Le bureau d'imposition Grevenmacher émit le 25 septembre 1997 les bulletins d’établissement des revenus d’entreprises collectives et de copropriétés pour les années 1992 à 1994 du chef de la maison viticole Y.-…. Ces trois bulletins opérèrent des majorations des ventes de vins de 1.500.000 LUF pour l’année 1992, de 1.300.000 LUF pour l’année 1993 et de 2.250.000 LUF pour l’année 1994, qui furent justifiées par la considération que « votre réponse du 19 août 1997 à notre préavis du 14 août 1997 ne fournissant pas d’informations 4 suffisantes justifiant l’exactitude des ventes de vins de votre production, les ventes ont été évaluées, compte tenu de la quantité déclarée » sur base d’un calcul des recettes des ventes fondées sur les quantités de ventes déclarées et les prix unitaires annoncés dans le courrier du préposé du 14 août 1997. Ces mêmes bulletins imputèrent à Monsieur Léon Y. et à Monsieur Armand Y., pour les années d’imposition 1992 à 1994, respectivement 50% du bénéfice agricole ainsi fixé.

Des bulletins de l'impôt sur le revenu portant la même date du 25 septembre 1997 fixèrent à l’égard respectivement des époux Léon et Marguerite Y.-X. et des époux Armand et Patricia Y.-Z. les cotes de l'impôt sur le revenu pour les années 1992 à 1994 sur base notamment des parts des bénéfices agricoles majorés fixées pour ces années par les bulletins d’établissement prévisés.

Par courrier recommandé du 19 décembre 1997 à entête de la maison viticole Y.-…, les époux Armand et Patricia Y.-Z. réclamèrent à la fois contre les bulletins d’établissement des revenus d’entreprises collectives et de copropriétés pour les années 1992 à 1994 prévisés du 25 septembre 1997 et contre les bulletins de l'impôt sur le revenu pour les mêmes années portant la même date, tant ceux émis à leur encontre que ceux émis à l’encontre des époux Léon et Marguerite Y.-X.. Ils annexèrent à leur réclamation une estimation des quantités de vins cédées gratuitement ou à prix réduits, voire constituant des pertes techniques.

Suite à un courrier de la direction des Contributions du 11 mars 1998 attirant l’attention des signataires de la réclamation du 19 décembre 1997 sur le fait que les requêtes collectives tendant à introduire plusieurs instances à la fois sont interdites et les invitant à régulariser la procédure par la production d’actes distincts pour chaque recours, Monsieur Armand Y. envoya les requêtes ainsi réclamées en annexe à un courrier du 12 mars 1998.

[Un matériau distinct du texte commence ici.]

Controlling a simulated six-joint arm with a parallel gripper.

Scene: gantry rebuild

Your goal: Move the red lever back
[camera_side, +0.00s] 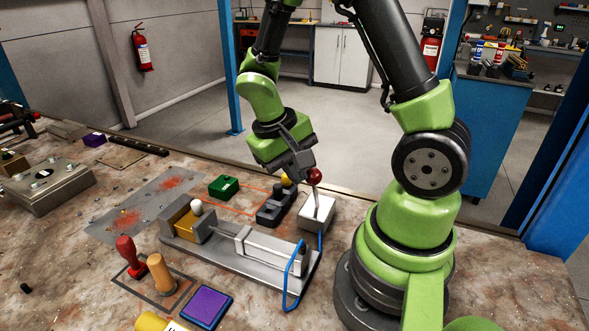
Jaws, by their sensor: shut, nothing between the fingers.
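The red lever shows as a dark red ball knob (314,176) on a thin pale stem that rises from a white box-shaped base (318,207) on the table. The stem looks close to upright. My gripper (300,172) is shut and empty, pointing down just left of the red knob. It is at about the knob's height. I cannot tell whether its fingers touch the knob. The lower part of the stem shows in front of the base.
A black device with a yellow knob (287,180) stands close left of the lever.

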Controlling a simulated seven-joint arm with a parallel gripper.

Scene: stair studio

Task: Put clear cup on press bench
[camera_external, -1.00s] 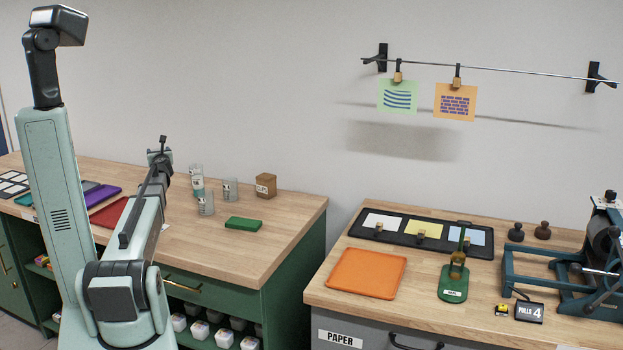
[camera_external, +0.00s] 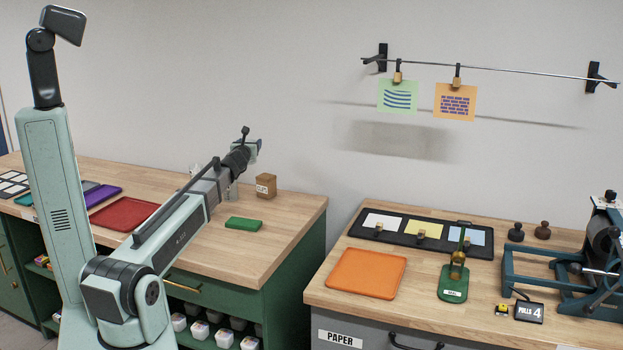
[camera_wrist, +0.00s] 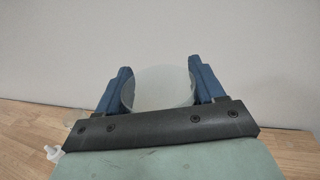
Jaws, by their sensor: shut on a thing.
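My gripper (camera_wrist: 158,66) shows in the wrist view with its two blue fingers on either side of a translucent clear cup (camera_wrist: 158,88), shut on it. In the external view my gripper (camera_external: 254,147) is raised above the back of the left bench, and its held cup cannot be made out there. The press bench (camera_external: 424,277) is the wood-topped bench on the right, apart from my gripper.
Another clear cup (camera_external: 232,192) shows partly behind my arm, by a brown box (camera_external: 266,185) and a green block (camera_external: 244,223). The press bench carries an orange tray (camera_external: 366,274), a green-based device (camera_external: 454,283) and the press (camera_external: 600,260). A gap separates the benches.

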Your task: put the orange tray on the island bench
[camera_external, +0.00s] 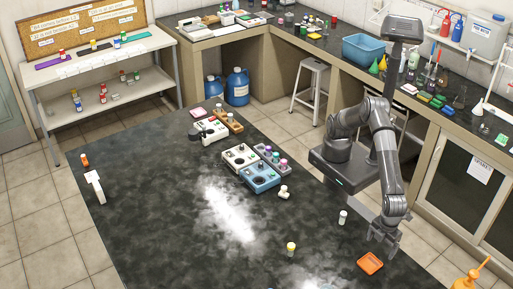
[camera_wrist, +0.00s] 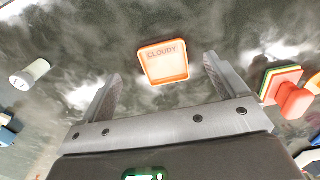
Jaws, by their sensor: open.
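The orange tray (camera_external: 370,263) lies flat on the dark top of the large middle bench (camera_external: 150,215), which I take to be the island bench, near its right edge. In the wrist view the tray (camera_wrist: 165,62) is a small square with a raised rim and the word CLOUDY on it. My gripper (camera_external: 385,243) is just above and beyond the tray in the external view. In the wrist view my gripper (camera_wrist: 162,68) is open, with one finger on each side of the tray's image. Nothing is held. The height gap is hard to judge.
A small white-capped vial (camera_external: 343,217) stands left of my gripper; a yellow-capped vial (camera_external: 291,248) stands further left. Bench devices (camera_external: 260,177) are further back. Coloured blocks (camera_wrist: 285,84) show at the wrist view's right. The bench's left part is mostly clear.

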Monsieur Y.-X. décéda le 7 octobre 1998 à Luxembourg et laissa, d’après un acte de notoriété dressé le 6 novembre 1998 par le bourgmestre de la commune de Wormeldange, comme héritiers légaux son épouse survivante, Madame Marguerite Y.-X., et ses enfants Y..

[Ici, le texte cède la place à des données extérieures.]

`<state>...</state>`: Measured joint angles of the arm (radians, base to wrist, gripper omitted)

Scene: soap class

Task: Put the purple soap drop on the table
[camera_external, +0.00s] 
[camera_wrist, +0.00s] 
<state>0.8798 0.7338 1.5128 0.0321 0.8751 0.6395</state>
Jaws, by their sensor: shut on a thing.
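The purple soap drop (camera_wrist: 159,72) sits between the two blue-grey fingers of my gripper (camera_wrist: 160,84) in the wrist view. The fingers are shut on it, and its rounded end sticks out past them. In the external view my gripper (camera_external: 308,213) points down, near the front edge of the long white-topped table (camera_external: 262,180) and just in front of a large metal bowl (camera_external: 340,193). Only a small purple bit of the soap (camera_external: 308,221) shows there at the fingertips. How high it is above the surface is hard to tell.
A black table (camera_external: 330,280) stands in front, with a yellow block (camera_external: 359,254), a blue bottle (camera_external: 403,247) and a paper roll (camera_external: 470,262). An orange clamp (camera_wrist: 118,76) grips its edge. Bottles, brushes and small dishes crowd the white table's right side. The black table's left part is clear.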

Les réclamations lui soumises étant restées sans réponse de la part du directeur de l’administration des Contributions directes, les époux Armand et Patricia Y.-Z. introduisirent un recours en réformation sinon en annulation à l’encontre des bulletins d’établissement susvisés du 25 septembre par requête déposée le 1er décembre 1998 et enregistrée sous le numéro 11000 du rôle.

Suivant requête déposée à la même date et enregistrée sous le numéro 11001 du rôle, Madame Marguerite X., agissant ensemble avec ses enfants Y. Paul, Y. Henri, Y. Eliane, Y.

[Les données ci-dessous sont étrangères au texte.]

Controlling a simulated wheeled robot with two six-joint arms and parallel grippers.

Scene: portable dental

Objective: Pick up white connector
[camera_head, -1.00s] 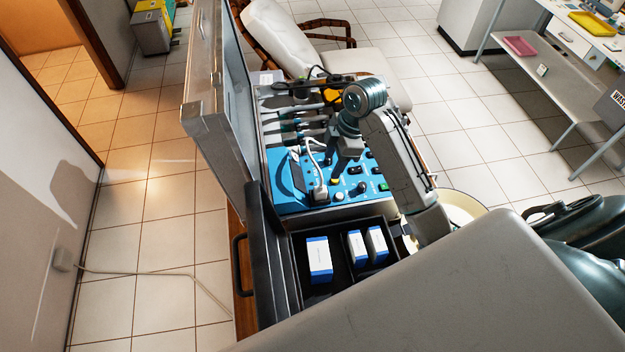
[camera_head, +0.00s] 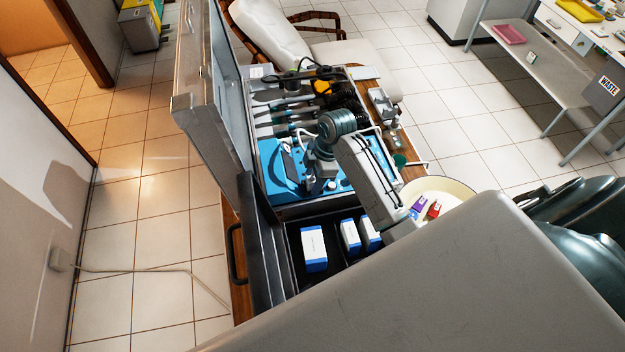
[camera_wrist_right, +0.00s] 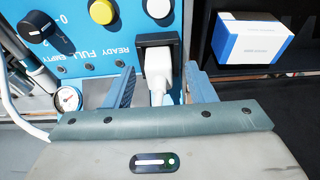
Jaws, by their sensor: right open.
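The white connector (camera_wrist_right: 158,66) sits in a black square socket (camera_wrist_right: 168,42) on the blue panel, with a white cable end running below it in the right wrist view. My right gripper (camera_wrist_right: 160,76) is open, with one blue-grey finger on each side of the connector and small visible gaps between. In the head view my right gripper (camera_head: 316,178) is low over the blue panel (camera_head: 284,186) and hides most of the connector. My left gripper is not in view.
A blue-and-white box (camera_wrist_right: 252,38) lies in the black tray beside the panel. A black knob (camera_wrist_right: 36,27), a yellow button (camera_wrist_right: 102,11) and a gauge (camera_wrist_right: 68,98) are close by. The open case lid (camera_head: 205,110) stands at the left.

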Armand, Y. Jean-Louis et Y. Martine, préqualifiés, agissant tous en leur qualité d’héritiers de Monsieur Léon Y.-X., introduisirent un recours tendant à la réformation, sinon à l’annulation des bulletins de l'impôt sur le revenu pour les années 1992, 1993 et 1994 prévisés établis au nom de Monsieur et Madame Y.-X. Léon.

Par une troisième requête déposée pareillement en date du 1er décembre 1998 et enregistrée sous le numéro 11002 du rôle, Madame Marguerite X., agissant ensemble avec ses enfants Y., ainsi que les époux Armand Y. et Z. introduisirent un recours tendant à la réformation, sinon à l’annulation des bulletins d’établissement des revenus d’entreprises collectives et de copropriétés pour les années 1992, 1993 et 1994 prévisés émis le 25 septembre 1997.

5 Par jugement du 3 mai 2000, le tribunal déclara les recours introduits sous les numéros 11000 et 11001 du rôle irrecevables et reçut en la forme le recours inscrit sous le numéro 11002 du rôle, sauf pour autant qu’il avait été introduit par Madame Patricia Y.-Z.. Quant au fond, le tribunal a retenu que l’évaluation du bénéfice de la maison viticole Y.-… est fondée sur la fixation, par le préposé, de prix de vente par litre plus élevés pour les différents cépages que ceux se dégageant de la division des recettes par cépage par la variation du stock correspondant en cours d’année, telles que ces données résultent des déclarations d’impôt soumises pour compte de la maison viticole, et a estimé ne pas être en mesure de vérifier en l’état actuel du dossier la justification du niveau des taxations opérées dans les bulletins d’établissement déférés, pour ordonner la réouverture des débats afin de permettre à la partie défenderesse de préciser plus particulièrement les facteurs internes ou extérieurs à la maison viticole Y.-… l’ayant amené à retenir les prix unitaires figurant dans le courrier précité du 14 août 1997.

Dans la mesure où l’examen de la légalité externe d’une décision doit précéder celui de sa légalité interne, il y a lieu de trancher en premier lieu le reproche des demandeurs relatif à la procédure suivie par le bureau d'imposition.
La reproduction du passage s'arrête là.